> _What the exercise asks_: Please find all lines in the data that hold the string "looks" and copy them.

— begin Material supplied —

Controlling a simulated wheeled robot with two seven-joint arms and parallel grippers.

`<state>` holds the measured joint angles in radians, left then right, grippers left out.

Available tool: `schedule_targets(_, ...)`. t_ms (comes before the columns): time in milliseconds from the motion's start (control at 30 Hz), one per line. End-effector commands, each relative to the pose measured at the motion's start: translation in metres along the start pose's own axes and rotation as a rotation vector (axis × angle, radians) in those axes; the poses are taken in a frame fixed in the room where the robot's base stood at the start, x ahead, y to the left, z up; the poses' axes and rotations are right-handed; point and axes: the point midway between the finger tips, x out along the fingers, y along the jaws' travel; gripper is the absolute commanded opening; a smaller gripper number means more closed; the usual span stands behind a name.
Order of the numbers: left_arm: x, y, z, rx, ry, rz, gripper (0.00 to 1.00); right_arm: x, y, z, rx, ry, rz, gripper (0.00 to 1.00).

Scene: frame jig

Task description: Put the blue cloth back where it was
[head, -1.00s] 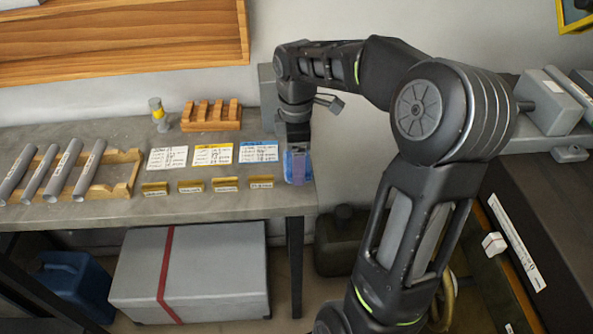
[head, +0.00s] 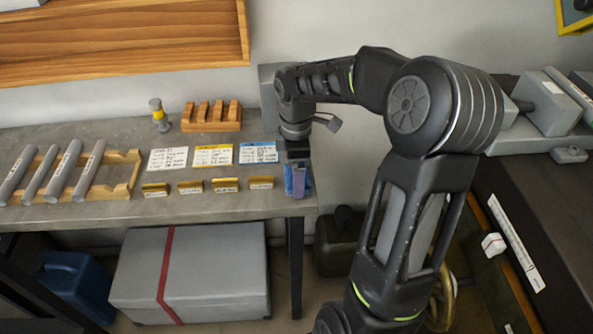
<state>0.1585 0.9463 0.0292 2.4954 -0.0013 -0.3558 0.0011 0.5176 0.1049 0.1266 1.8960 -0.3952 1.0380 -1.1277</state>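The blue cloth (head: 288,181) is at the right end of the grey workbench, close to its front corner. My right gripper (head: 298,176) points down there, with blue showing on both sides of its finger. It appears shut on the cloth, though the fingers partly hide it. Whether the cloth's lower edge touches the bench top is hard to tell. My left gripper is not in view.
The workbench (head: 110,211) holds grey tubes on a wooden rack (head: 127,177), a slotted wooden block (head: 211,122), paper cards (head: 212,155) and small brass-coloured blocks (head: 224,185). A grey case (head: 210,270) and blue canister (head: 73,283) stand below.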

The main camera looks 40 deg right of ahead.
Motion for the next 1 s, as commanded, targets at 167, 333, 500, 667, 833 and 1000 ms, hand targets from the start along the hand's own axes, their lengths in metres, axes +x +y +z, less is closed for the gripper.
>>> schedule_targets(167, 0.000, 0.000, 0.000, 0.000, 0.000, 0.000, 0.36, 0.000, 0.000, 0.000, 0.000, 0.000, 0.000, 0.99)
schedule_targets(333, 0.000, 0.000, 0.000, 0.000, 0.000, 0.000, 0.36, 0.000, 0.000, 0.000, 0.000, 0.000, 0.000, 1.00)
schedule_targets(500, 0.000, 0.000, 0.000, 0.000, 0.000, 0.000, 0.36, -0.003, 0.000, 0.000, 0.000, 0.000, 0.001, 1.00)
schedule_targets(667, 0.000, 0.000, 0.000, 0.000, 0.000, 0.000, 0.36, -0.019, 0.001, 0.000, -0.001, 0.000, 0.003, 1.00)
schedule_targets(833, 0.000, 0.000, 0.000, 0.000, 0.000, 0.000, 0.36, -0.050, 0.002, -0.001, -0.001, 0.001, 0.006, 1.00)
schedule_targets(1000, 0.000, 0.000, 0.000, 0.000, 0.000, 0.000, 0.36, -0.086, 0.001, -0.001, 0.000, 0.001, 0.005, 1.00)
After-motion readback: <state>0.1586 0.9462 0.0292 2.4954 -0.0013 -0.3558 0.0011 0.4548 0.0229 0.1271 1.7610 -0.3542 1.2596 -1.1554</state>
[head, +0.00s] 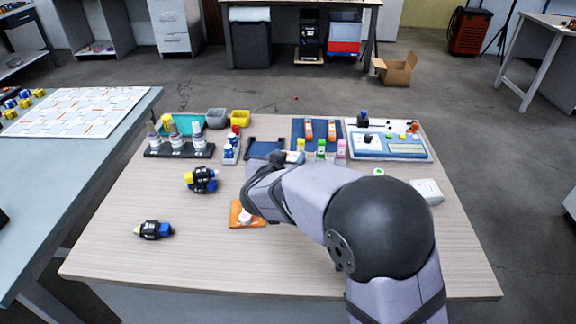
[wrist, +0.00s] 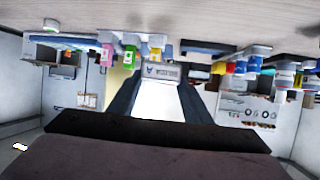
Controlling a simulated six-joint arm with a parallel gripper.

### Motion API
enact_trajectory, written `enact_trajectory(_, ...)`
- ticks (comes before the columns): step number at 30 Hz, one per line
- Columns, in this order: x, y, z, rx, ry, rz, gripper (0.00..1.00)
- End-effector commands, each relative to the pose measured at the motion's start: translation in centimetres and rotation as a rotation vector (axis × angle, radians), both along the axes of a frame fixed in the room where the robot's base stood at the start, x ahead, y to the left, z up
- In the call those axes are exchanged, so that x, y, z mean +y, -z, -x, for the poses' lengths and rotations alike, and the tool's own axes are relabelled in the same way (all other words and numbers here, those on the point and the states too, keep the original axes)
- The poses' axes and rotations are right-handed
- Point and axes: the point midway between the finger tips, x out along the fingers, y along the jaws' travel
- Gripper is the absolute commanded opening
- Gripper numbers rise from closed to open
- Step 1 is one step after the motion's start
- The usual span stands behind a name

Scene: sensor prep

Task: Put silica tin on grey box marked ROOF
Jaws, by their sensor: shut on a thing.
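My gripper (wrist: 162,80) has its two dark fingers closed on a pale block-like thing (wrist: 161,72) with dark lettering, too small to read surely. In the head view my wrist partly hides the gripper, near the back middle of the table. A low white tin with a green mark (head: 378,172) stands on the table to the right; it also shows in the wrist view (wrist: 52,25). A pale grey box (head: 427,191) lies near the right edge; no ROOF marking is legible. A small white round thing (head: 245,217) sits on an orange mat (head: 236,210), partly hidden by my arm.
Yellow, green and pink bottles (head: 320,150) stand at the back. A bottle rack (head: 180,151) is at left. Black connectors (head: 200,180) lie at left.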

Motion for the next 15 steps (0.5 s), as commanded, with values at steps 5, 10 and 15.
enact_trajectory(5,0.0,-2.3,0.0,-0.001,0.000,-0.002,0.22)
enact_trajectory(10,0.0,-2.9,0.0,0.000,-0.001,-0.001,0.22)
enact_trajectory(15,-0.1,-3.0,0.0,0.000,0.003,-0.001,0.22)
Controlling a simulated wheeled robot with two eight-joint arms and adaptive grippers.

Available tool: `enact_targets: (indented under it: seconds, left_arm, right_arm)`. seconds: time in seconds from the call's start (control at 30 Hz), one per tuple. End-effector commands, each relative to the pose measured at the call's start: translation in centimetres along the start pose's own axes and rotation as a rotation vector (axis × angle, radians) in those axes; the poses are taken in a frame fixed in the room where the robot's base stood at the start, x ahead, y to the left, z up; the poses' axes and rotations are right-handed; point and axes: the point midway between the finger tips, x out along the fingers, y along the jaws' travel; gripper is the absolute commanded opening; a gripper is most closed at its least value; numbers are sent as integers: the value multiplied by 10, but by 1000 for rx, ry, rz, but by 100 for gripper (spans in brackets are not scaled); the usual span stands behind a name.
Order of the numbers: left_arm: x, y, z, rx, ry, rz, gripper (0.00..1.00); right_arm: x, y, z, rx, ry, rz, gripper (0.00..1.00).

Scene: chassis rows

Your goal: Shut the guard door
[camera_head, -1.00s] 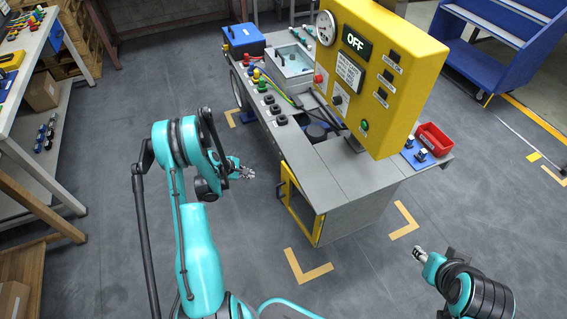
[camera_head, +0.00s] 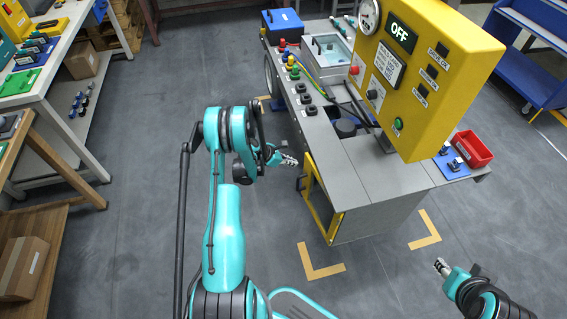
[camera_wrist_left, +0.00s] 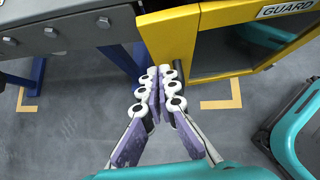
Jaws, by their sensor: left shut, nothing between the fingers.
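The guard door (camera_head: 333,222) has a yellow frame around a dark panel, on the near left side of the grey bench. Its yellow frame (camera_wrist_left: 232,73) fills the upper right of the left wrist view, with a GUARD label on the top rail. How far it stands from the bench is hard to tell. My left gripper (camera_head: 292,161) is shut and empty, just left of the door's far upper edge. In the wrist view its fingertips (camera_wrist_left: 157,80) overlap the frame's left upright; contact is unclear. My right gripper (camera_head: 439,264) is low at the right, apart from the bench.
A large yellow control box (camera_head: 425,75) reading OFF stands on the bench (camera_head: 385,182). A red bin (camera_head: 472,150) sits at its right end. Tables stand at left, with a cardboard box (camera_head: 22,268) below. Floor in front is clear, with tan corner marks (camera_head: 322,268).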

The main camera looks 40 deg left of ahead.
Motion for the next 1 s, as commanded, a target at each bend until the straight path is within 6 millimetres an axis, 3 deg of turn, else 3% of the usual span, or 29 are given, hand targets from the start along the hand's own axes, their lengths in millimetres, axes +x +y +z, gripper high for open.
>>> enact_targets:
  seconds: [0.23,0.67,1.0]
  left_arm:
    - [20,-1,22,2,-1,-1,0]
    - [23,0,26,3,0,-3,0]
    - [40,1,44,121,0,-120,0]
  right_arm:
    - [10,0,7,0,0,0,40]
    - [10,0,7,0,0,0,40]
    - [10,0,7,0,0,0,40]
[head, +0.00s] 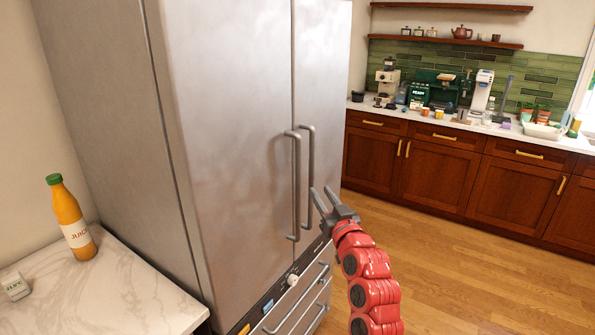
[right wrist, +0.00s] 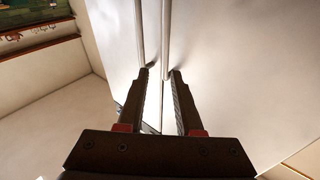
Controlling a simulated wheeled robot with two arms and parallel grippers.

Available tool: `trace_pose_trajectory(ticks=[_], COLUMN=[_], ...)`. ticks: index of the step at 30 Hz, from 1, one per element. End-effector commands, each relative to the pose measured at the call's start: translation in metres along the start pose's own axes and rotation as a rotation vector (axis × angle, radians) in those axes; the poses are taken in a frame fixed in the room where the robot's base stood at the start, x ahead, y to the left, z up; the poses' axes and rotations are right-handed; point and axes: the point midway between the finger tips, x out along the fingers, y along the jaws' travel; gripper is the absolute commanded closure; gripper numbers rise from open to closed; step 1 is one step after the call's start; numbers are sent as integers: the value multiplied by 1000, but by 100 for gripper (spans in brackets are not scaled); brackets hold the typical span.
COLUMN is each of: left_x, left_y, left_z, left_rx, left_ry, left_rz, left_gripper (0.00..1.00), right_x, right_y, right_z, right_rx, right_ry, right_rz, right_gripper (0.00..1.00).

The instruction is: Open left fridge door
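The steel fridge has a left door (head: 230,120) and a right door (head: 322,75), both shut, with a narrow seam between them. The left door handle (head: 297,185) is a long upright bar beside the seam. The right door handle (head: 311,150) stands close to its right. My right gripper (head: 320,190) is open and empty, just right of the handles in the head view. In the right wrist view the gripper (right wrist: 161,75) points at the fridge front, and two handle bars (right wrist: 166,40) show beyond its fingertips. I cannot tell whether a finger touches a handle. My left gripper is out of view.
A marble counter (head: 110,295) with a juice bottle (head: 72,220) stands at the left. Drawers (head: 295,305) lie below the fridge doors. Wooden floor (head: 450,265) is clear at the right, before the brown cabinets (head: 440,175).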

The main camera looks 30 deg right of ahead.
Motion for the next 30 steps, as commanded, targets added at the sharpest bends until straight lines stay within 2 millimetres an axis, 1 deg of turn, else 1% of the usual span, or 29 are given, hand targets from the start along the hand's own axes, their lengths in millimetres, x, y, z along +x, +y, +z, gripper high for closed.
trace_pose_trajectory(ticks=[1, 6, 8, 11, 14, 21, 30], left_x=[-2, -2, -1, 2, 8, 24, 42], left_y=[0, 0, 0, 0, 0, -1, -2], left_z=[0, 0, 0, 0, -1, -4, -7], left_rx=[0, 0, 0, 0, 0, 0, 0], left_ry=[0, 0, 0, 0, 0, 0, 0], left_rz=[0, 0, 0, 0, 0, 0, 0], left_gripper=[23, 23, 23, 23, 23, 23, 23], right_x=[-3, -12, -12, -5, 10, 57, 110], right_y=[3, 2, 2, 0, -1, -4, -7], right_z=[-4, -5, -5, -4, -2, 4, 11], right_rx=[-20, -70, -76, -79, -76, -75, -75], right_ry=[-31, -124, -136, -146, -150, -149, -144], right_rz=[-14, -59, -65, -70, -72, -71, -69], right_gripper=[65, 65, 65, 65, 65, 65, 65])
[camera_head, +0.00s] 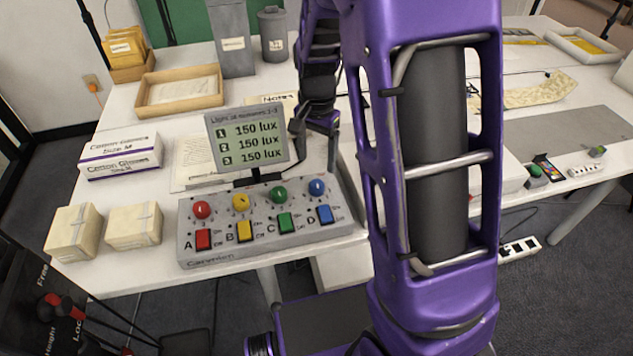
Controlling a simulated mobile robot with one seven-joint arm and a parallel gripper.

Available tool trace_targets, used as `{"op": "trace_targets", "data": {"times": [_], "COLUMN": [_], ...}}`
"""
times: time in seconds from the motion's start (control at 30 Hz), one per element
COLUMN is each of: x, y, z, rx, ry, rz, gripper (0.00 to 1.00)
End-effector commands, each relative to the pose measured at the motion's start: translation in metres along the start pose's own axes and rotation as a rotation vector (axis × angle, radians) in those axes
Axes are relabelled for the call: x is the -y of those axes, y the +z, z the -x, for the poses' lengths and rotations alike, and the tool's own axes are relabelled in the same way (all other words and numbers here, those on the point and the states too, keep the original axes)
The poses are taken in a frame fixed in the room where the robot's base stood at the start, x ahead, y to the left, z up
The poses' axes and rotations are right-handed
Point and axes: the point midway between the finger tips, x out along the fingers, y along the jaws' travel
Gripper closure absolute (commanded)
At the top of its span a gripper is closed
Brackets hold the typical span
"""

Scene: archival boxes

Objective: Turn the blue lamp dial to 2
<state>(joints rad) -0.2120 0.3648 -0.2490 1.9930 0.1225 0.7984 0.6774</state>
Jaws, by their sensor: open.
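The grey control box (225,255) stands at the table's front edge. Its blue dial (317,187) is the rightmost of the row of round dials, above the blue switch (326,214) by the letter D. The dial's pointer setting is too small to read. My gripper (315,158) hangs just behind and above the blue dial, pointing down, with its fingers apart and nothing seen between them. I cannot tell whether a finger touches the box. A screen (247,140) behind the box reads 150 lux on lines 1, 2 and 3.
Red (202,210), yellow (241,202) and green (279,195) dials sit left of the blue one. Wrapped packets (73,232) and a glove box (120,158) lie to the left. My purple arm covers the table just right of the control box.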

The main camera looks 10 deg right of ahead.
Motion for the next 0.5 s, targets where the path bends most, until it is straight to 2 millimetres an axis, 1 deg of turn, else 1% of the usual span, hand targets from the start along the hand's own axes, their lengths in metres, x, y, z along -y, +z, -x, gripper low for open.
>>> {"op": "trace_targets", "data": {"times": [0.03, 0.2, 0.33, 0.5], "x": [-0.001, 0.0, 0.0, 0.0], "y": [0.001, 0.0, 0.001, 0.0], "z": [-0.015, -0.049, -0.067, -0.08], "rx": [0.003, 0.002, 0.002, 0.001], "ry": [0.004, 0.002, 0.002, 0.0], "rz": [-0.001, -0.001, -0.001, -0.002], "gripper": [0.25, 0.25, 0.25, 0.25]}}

— end Material supplied —

> _Final answer_:
The main camera looks 40 deg right of ahead.
The main camera looks 40 deg left of ahead.
The main camera looks 30 deg right of ahead.
The main camera looks 10 deg right of ahead.

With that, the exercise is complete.